Carlos Norman Hathcock, born this day in Little Rock in 1942, was a Marine Corps Gunnery Sergeant and sniper with a record of 93 confirmed and greater than 300 unconfirmed kills in the US’ war in Vietnam. The Viet Cong and NVA called him “du kich Lông Trắng,” translating as “White Feather Sniper”, after the object he wore in his bush hat.
In some circles, a white feather is seen as a symbol of cowardice. Not with this guy. Hathcock once took four days and three nights to cross 1,500 yards of open ground, stalking and killing a North Vietnamese General before withdrawing without detection. He was almost stepped on by NVA soldiers who were frantically searching for him, and nearly bitten by a deadly Bamboo Viper. It was the only time he ever removed that white feather from his bush hat.
He took out one enemy soldier at a distance so great, the man couldn’t be seen with the naked eye. One shot, one kill.
The sniper’s choice of target could at times be intensely personal. One female Vietcong sniper, platoon leader and interrogator was called ‘Apache’, because she was so bloodthirsty. She’d torture Marines and ARVN soldiers until they bled to death. Her signature was to cut the eyelids off her victims. After one Marine was skinned alive and emasculated within earshot of his base, Hatchcock spent weeks hunting this one sniper.
One day he was tracking an NVA patrol, when he spotted her from the length of seven football fields. “We were in the midst of switching rifles,” he said. “We saw them. I saw a group coming, five of them. I saw her squat to pee, that’s how I knew it was her. They tried to get her to stop, but she didn’t stop. I stopped her. I put one extra in her for good measure.”
At a time when the typical NVA bounty for American snipers ranged from $8 to $2,000, the NVA set a $30,000 bounty on Hathcock’s head, so great was the damage he had done to their numbers. Whole platoons of counter snipers were sent to kill him. Marines in the area began to wear white feathers of their own, preferring to draw enemy fire on themselves rather than lose such a valuable asset.
The elite Vietcong sniper known as “The Cobra” had already taken the lives of several Marines, when he was sent specifically to kill Hathcock. The two stalked each other for days when the Marine fired on a glint of light in the jungle 300 yards away. They found the enemy sniper dead, the round having traveled up the man’s scope and into his eye. Such a shot is only possible if the two snipers were zeroed in on each other at the precise instant of the shot.
Here, the man tells his story in his own words.
Such a shot is supposed to have taken place during the siege of Stalingrad, between Russian sniper Vasily Zaytsev and the Wehrmacht sniper school director sent to kill him, Major Erwin König.
The story was adapted for the Hollywood movie “Enemy At The Gates,” but there is some controversy as to whether such a shot took place. It may be nothing more than Soviet propaganda.

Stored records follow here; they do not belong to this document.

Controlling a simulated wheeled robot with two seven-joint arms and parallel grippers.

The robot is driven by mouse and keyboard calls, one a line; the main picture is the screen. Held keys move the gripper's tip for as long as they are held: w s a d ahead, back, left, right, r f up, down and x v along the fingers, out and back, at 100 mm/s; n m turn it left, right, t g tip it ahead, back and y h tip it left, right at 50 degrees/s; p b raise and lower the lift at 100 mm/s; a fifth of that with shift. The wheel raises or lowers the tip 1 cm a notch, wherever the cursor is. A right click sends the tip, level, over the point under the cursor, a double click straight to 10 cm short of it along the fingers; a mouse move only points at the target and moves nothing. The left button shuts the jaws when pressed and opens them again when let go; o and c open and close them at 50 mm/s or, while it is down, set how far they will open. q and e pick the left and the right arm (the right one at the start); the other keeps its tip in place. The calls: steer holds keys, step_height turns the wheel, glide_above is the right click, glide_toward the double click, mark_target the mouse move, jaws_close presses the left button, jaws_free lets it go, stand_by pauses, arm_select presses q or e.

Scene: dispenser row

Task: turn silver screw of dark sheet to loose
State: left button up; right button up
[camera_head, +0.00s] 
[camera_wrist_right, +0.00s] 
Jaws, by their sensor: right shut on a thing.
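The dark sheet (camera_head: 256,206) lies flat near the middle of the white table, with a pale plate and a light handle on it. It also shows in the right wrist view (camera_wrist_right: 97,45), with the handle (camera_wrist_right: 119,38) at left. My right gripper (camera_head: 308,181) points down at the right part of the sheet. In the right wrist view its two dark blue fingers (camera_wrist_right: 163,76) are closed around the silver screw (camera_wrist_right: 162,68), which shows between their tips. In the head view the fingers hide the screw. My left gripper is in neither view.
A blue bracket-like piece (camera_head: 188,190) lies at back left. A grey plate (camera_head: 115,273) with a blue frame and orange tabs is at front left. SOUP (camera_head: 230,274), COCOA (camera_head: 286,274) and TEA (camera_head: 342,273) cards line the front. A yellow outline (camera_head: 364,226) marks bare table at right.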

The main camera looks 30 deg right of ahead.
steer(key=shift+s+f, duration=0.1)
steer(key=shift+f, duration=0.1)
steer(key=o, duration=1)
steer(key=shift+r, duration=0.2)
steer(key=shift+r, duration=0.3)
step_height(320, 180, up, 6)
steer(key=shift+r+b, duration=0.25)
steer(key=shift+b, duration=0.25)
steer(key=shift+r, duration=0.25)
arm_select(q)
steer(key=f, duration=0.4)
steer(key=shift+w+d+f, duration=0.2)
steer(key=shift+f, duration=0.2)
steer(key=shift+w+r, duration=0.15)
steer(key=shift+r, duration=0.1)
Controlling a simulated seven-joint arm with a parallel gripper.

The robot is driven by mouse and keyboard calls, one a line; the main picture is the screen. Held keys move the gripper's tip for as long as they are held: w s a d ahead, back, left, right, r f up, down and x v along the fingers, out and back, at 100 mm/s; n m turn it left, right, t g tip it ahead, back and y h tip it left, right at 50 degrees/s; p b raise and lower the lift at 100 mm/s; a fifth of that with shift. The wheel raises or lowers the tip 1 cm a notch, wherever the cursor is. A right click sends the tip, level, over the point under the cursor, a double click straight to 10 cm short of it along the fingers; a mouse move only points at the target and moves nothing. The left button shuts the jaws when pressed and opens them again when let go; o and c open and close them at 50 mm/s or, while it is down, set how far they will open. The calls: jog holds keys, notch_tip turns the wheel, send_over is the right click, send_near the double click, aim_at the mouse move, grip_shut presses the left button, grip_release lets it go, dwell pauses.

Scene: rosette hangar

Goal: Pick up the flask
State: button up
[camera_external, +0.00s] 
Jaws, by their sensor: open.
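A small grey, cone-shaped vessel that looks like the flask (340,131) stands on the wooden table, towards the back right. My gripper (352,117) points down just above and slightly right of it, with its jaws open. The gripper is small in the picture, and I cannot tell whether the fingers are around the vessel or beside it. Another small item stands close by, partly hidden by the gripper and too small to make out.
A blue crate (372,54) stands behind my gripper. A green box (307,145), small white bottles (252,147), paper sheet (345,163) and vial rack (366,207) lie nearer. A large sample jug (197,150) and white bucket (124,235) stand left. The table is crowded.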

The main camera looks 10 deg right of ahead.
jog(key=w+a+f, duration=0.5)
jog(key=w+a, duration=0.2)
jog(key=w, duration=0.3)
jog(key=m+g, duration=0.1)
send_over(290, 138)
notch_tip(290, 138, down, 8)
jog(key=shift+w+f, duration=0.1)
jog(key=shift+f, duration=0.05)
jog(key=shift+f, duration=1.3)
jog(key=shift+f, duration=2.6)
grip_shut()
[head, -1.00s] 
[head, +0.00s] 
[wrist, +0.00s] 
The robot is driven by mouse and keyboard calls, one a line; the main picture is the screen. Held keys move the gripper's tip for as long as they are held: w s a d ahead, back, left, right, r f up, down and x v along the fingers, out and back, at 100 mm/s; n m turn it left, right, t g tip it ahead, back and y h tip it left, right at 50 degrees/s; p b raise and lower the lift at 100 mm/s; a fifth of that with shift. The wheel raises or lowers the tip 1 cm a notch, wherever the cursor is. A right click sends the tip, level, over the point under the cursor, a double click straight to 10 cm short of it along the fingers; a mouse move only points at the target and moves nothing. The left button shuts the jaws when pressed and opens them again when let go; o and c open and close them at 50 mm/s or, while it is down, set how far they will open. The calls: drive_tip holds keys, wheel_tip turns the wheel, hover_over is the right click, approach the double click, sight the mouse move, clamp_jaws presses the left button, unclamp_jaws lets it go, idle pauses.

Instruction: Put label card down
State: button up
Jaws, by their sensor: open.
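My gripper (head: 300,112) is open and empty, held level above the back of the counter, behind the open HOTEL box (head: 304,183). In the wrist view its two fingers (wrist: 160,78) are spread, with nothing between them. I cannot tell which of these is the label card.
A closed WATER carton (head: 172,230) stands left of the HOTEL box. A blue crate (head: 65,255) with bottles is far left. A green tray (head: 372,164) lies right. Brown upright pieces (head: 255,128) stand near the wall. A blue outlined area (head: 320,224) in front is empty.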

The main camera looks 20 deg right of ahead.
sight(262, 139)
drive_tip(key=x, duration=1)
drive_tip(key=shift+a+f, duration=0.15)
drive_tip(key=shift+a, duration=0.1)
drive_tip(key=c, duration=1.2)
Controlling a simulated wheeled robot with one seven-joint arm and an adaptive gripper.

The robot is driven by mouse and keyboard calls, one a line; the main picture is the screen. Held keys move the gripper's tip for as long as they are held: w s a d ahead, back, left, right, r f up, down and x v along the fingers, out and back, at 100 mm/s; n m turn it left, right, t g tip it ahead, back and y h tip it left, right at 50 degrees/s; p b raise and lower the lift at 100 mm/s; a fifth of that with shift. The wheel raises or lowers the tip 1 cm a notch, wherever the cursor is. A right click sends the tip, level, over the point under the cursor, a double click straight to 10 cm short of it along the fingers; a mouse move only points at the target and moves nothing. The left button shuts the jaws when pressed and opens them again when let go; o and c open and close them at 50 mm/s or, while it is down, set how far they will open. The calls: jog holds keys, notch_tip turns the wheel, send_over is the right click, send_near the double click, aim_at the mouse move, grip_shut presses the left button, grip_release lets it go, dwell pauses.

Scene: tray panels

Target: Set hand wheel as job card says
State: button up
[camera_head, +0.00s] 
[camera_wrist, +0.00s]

A 2006 episode of Mythbusters “proved” that such a shot is impossible. I enthusiastically disagree. The War of the Rats’ (Rattenkrieg) through-the-scope shot at Stalingrad may be apocryphal, but the Hathcock shot is very believable. Adam Savage, Jamie Hyneman & Co. used a multiple lensed scope for their tests, while the Soviet made scope used by the Vietnamese sniper had only one or two internal lenses.
History.com and Marine Corps sniper Steve Reichert, USMC Retired, conducted a more realistic test, in my opinion settling the matter conclusively. The “through the scope” shot not only Can happen under the right conditions, but that it Did.

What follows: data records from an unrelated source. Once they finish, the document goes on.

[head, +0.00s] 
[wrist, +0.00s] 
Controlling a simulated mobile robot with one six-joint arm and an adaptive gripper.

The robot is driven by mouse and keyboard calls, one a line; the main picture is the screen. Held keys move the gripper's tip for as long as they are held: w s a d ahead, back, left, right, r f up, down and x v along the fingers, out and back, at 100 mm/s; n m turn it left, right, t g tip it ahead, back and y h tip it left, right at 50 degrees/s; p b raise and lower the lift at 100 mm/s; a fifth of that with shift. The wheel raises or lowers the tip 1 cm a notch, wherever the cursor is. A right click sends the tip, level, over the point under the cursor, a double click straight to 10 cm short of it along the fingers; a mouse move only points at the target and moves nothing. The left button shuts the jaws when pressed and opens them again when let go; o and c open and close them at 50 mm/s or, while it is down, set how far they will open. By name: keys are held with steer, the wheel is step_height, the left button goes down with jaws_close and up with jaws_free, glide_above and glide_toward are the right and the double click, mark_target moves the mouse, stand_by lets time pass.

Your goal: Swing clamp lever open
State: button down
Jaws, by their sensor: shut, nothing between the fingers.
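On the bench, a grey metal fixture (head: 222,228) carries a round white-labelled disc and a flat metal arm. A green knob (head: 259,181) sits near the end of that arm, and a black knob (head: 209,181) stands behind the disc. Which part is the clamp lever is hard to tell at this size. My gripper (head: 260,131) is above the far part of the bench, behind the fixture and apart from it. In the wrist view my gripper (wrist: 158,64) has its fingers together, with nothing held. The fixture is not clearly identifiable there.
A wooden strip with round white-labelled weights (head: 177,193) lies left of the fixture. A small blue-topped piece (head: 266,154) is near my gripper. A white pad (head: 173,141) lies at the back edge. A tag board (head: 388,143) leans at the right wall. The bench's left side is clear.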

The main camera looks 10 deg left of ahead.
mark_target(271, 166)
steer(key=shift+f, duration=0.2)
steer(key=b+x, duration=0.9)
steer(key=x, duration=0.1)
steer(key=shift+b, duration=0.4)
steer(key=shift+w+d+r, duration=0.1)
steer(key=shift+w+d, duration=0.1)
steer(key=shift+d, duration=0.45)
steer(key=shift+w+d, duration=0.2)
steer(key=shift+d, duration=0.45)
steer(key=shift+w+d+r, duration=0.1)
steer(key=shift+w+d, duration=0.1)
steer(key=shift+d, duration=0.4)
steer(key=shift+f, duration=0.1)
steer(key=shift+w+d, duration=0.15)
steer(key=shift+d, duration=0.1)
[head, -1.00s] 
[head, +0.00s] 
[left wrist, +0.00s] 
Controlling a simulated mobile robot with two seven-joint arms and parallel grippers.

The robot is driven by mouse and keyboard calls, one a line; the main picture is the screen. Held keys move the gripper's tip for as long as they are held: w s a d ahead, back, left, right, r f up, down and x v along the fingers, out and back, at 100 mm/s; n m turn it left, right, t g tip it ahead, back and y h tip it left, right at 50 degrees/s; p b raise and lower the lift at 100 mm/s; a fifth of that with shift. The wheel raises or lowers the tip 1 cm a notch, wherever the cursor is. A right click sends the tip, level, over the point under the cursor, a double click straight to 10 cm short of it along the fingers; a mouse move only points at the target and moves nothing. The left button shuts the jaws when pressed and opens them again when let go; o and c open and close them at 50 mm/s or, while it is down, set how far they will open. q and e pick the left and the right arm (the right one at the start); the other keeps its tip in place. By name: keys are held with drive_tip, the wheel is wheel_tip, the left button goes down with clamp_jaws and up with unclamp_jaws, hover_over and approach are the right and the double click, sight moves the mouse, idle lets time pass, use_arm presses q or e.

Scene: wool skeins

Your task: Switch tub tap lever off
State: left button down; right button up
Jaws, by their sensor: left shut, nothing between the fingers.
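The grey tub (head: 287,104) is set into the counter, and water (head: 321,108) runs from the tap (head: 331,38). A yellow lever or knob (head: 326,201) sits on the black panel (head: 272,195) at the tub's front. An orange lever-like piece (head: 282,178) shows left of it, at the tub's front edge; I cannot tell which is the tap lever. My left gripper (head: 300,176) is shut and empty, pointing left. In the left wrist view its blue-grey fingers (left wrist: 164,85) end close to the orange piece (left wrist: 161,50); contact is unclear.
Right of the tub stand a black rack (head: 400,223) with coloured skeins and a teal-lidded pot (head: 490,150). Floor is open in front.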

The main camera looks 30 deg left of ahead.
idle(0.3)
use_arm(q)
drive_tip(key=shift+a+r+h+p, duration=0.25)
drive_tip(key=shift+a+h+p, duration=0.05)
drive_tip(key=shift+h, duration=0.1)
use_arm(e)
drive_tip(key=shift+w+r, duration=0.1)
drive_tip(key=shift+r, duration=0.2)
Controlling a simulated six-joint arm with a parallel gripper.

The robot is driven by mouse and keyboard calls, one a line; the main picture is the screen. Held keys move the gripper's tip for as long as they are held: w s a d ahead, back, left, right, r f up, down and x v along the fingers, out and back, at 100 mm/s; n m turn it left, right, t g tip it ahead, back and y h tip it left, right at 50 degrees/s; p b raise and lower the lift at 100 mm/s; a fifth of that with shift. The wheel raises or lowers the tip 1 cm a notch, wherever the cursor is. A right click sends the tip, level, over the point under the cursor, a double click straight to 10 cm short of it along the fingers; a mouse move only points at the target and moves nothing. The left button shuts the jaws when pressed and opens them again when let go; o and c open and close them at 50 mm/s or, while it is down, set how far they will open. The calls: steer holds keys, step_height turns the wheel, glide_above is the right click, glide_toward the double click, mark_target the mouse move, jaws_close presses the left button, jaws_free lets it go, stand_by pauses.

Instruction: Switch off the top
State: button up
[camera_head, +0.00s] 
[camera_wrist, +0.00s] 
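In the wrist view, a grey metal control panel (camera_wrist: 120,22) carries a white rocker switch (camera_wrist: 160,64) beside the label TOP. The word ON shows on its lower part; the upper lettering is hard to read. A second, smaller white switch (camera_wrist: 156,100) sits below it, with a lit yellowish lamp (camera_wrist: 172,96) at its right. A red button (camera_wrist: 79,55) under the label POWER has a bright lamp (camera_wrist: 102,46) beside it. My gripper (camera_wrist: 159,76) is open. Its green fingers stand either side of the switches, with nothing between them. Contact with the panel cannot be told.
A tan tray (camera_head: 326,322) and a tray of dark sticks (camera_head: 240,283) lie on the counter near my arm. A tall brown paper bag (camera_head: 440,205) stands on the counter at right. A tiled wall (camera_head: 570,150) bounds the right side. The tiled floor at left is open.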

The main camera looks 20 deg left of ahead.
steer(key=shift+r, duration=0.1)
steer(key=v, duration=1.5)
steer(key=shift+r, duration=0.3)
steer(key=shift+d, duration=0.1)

Hathcock’s sniper career came to a violent end on September 16, 1969, when he and seven other Marines were traveling along Route 1, north of landing zone “Baldy”. Striking an anti-tank mine and with their LVT-5 engulfed in flames, Hathcock assisted his fellow Marines out of the vehicle, sustaining second and third degree burns over most of his body.

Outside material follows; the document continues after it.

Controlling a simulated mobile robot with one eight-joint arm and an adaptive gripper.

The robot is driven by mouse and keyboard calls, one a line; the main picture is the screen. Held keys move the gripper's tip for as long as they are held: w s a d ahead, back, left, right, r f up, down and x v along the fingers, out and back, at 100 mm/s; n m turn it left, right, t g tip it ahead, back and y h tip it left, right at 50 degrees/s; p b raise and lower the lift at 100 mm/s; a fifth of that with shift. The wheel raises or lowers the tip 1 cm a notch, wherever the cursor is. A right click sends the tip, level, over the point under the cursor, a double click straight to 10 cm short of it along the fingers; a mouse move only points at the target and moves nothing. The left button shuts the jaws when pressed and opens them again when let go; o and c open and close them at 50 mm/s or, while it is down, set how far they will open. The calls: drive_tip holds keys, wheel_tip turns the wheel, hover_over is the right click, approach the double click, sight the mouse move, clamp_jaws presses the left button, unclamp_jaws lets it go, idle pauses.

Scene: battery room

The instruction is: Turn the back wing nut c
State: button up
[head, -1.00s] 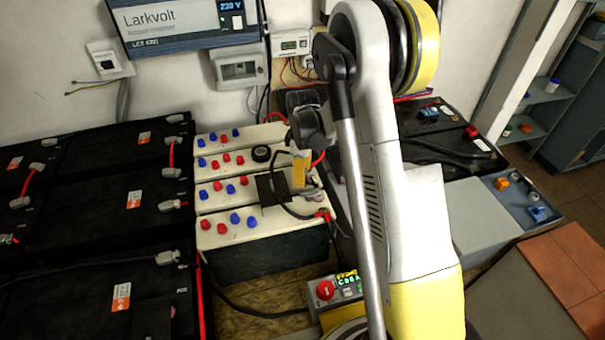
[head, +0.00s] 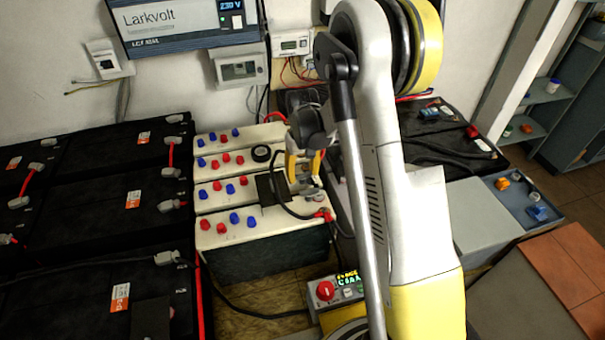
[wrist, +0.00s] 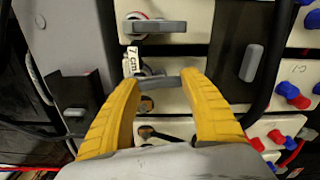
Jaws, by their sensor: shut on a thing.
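My gripper (wrist: 160,88) has two yellow fingers shut on a grey wing nut (wrist: 160,82) in the middle of the wrist view. The fingertips sit at the two ends of its wings, and its wings lie nearly level across that picture. Another grey wing nut (wrist: 160,27) is clear of the fingers at the top, with a white tag (wrist: 132,60) beside it. In the head view my gripper (head: 304,182) is over the right end of the cream batteries (head: 265,228). The held wing nut is hard to make out there.
Red and blue caps (head: 235,218) stand on the cream batteries left of my gripper. A black cable (head: 285,207) loops close beside it. Black batteries (head: 90,200) fill the left side, and a grey cabinet (wrist: 65,40) is close on the left in the wrist view.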

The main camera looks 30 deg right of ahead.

Hathcock developed Multiple Sclerosis in his later years, and passed away on February 23, 1999. He was decorated with the Silver Star, the Purple Heart and Navy and Marine Corps Commendation Medal. The honor he would perhaps treasure most, was that of having a rifle named after him, a variant of the Springfield Armory M21 called the M25 “White Feather”.
Ernest Hemingway once wrote, “Certainly there is no hunting like the hunting of man, and those who have hunted armed men long enough and like it, never really care for anything else thereafter.” Carlos Hathcock copied the words onto a piece of paper. “He got that right,” he said. “It was the hunt, not the killing.” Hathcock himself later wrote: “I like shooting, and I love hunting. But I never did enjoy killing anybody. It’s my job. If I don’t get those bastards, then they’re gonna kill a lot of these kids dressed up like Marines. That’s the way I look at it.”
A subsequent Mythbusters re-do confirmed what the first experiment could not. The “myth” of the through-the-lens sniper shot, is 100%, “plausible”.